-- What is being asked --
Each line containing the word "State" must be collected.

-- Data section --
═══

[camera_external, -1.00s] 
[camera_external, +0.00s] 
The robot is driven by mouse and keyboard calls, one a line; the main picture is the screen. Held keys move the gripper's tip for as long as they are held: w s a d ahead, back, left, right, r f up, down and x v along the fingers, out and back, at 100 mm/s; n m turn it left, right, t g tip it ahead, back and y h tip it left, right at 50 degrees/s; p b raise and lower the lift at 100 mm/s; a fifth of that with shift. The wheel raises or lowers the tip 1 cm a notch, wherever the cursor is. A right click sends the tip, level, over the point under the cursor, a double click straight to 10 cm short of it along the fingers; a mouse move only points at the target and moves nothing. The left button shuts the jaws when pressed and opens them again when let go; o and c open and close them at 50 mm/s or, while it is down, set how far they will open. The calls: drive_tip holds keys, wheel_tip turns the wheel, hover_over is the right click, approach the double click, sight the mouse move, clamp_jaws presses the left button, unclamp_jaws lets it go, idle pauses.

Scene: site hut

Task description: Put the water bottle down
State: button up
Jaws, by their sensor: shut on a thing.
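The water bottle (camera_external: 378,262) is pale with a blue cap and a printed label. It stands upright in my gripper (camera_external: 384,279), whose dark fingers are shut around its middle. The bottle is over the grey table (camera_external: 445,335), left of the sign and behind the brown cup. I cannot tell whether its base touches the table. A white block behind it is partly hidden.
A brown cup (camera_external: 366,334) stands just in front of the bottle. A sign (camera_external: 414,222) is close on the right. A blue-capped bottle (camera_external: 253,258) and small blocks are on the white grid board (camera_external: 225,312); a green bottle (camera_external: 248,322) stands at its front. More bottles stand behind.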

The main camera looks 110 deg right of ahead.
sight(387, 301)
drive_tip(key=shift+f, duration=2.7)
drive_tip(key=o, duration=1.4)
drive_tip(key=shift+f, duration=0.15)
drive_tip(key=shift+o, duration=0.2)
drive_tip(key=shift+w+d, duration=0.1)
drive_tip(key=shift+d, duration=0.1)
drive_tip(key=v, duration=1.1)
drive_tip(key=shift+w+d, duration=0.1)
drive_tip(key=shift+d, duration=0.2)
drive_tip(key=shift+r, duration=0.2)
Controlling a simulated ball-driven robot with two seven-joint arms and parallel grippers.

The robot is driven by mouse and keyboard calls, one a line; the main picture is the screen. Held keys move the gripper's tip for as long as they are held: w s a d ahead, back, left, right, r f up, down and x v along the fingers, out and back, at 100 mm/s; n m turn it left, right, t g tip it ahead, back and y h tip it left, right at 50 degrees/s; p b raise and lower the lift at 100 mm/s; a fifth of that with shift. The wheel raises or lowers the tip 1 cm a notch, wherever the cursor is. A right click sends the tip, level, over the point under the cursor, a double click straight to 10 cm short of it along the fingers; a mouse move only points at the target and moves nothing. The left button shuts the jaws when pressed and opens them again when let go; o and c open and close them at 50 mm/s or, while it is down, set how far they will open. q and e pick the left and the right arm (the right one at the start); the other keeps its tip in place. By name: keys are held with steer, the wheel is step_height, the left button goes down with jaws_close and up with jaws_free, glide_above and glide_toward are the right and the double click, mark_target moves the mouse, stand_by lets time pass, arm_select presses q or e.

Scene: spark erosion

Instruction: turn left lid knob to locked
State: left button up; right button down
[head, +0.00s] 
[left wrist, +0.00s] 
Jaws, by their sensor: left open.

═══

-- Problem solution --
State: button up
State: left button up; right button down

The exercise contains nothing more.